As datas e lugares das feiras não eram escolhidas ao acaso, tinham um fim político. Em 1878 procurou-se mostrar o ressurgimento da França depois da Comuna de Paris e da derrota na guerra franco-prussiana no início da década. A Benjamin Peugeot foi dada uma medalha pela invenção da máquina de costura.![]()
Construção da Estátua da Liberdade para a Exposição de Paris em 1878.
Paris, 1889
Em comemoração aos 100 anos da Revolução Francesa, essa edição teve como símbolo a Torre Eiffel de Gustave Eiffel que servia de entrada para a exposição. 300m de altura, toda de ferro, apontava para os céus de Paris demostrando racionalidade, modernidade e o progresso técnico além de transparência e penetração. Foi por muito tempo a obra arquitetônica mais alta do mundo. Assim como os outros monumentos, a torre não foi feita para durar.

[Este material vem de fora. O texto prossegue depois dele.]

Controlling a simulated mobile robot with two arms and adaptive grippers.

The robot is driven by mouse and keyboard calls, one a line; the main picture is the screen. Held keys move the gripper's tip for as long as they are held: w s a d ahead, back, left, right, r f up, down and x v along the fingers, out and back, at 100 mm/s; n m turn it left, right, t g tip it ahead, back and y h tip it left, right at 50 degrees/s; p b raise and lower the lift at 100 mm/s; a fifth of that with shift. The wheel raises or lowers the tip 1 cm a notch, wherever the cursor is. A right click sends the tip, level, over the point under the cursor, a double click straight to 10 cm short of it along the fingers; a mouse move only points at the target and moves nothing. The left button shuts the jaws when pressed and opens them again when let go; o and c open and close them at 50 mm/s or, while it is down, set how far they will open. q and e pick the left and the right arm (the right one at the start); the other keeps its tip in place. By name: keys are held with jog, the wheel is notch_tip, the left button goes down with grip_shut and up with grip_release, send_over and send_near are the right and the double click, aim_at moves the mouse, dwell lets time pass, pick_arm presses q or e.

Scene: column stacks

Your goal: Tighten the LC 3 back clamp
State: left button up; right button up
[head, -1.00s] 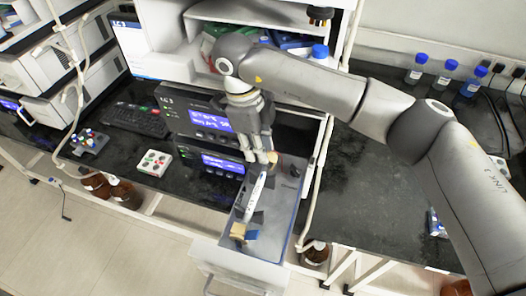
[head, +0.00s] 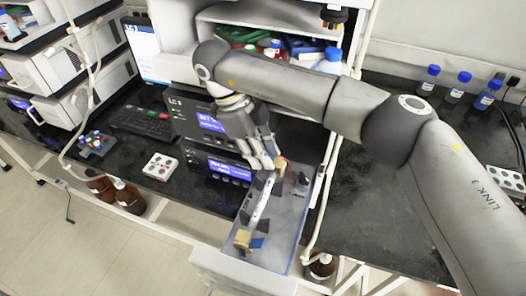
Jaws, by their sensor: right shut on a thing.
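The LC 3 unit (head: 190,112) has lit blue screens and a grey tray (head: 285,225) pulled out in front. A slim white column (head: 262,197) lies lengthwise in the tray between dark holders. The back clamp (head: 282,163), with a tan knob, is at the column's far end, partly hidden by my fingers. A tan and blue front clamp (head: 243,239) is at the near end. My right gripper (head: 272,162) reaches down from above, shut on the back clamp's knob. My left gripper is not in view.
A keyboard (head: 142,122) and a white button box (head: 160,167) are left of the unit. Blue-capped bottles (head: 457,86) stand at the back right. A pale tube runs down just right of the tray. The bench farther right is mostly clear.

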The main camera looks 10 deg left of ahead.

Essa exposição seria lembrada por suas grandiosas construções, como a própria Torre Eiffel e a “Galeria das Máquinas”, que era o maior espaço interno já construído até então. Também é importante mencionar que uma de suas maiores atrações era um zoológico humano com 400 negros africanos cujo intuito era mostrar o ser humano primitivo.![]()

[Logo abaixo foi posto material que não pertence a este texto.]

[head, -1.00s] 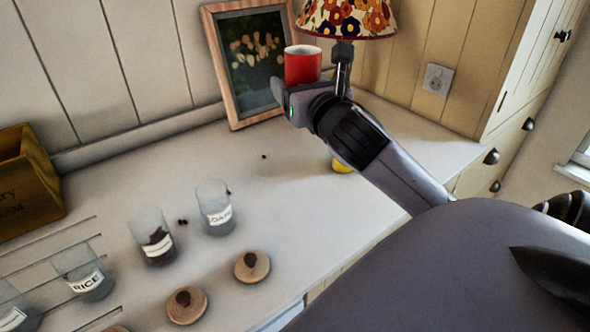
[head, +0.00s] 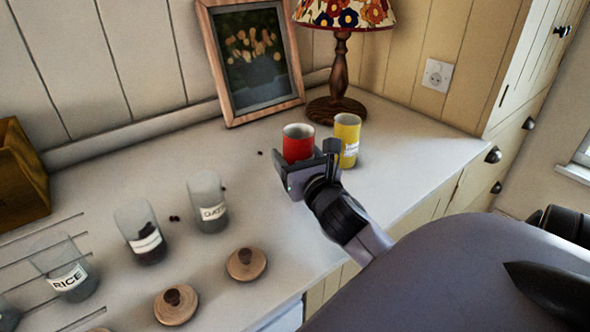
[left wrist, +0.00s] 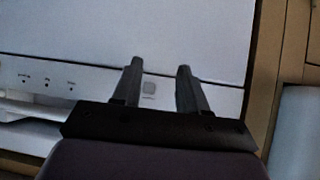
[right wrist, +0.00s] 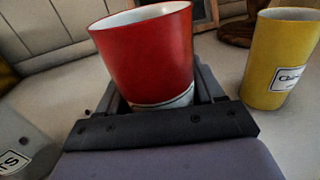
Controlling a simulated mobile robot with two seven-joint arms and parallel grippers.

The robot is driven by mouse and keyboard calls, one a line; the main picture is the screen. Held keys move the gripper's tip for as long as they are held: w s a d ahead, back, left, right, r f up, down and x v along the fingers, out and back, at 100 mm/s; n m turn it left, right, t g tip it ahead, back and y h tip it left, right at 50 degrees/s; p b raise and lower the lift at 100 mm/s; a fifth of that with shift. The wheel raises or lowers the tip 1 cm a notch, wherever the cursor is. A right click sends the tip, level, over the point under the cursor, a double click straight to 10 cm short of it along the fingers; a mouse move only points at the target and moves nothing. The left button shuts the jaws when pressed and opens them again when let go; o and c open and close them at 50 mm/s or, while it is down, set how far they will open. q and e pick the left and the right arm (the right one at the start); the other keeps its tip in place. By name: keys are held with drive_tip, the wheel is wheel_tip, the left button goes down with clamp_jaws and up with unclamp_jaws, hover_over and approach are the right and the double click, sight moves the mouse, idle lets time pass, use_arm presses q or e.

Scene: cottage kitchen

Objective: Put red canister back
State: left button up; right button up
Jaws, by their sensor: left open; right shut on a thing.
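The red canister (head: 298,143) is open-topped with a white inside and a pale label low on its side. My right gripper (head: 310,166) is shut on it and holds it upright over the counter, just left of the yellow canister (head: 347,137). In the right wrist view the red canister (right wrist: 150,52) sits between the fingers, with the yellow canister (right wrist: 279,60) apart to its right. I cannot tell whether its base touches the counter, as the gripper hides it. My left gripper (left wrist: 158,80) is open and empty in front of a white appliance; the head view does not show it.
A lamp (head: 337,85) and a picture frame (head: 209,55) stand behind the canisters. Glass jars (head: 208,203) and wooden lids (head: 246,263) stand to the left, with a wooden box (head: 22,175) at the far left. The counter (head: 425,150) right of the yellow canister is clear.

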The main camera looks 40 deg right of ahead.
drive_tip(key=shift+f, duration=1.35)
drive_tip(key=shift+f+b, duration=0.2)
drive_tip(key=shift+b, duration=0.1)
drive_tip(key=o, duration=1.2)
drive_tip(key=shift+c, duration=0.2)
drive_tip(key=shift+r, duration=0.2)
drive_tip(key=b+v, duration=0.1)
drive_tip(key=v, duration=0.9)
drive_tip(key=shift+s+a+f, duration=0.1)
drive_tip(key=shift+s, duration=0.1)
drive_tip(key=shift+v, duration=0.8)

Torre Eiffel e pavilhões da Exposição de Paris de 1889 vistos de cima.
Considerações Finais
Apesar da exaltação fervorosa da técnica e do desenvolvimento tecnológico, estes deixam de ser elementos unificadores da humanidade e as feiras passam a refletir a grande diferença entre as potencias (europeias e americana) e as sociedades nãoindustrializadas. Na grandiosidade das exposições não havia lugar para a realidade das fábricas, insatisfações dos operários, a corrida imperialista que explicitava a concorrência entre as potencias industriais por conquistar novos mercados e matérias primas.
O início do século XIX foi marcado pela filosofia e música clássica e romântica (Haydn, Mozart, Beethoven, Schubert, Chopin). Em meados deste século, o tempo já era o da técnica, ciências naturais e indústrias. Nos últimos anos havia se tornado o século dos bancos, da concentração capitalista da propriedade dos centros de produção e das fontes de matéria prima. Tornou-se o século do imperialismo moderno. Com a eclosão da Primeira Guerra as feiras perderam o brilho inicial, tornando-se mais espaçadas e menos divulgadas, mas existem até hoje.
Autores: Ana Carolina Gomes, Priscilla Piccolo e Ricardo Rey
Tópicos Abordados
o que são exposições universais;
o que fora as feiras universais;
exposição universal de Londres, 1851;
exposição universal da Filadélfia, 1876;
exposição universal de Paris, 1878 e 1889;
exposições universais do século XIX;
Referências
PLUM, Werner. Exposições Mundiais no Século XIX: Espetáculos da Transformação Sócio-Cultural. Editora Friedrich-Ebert-Stiftung. República Federal da Alemanha, 1979.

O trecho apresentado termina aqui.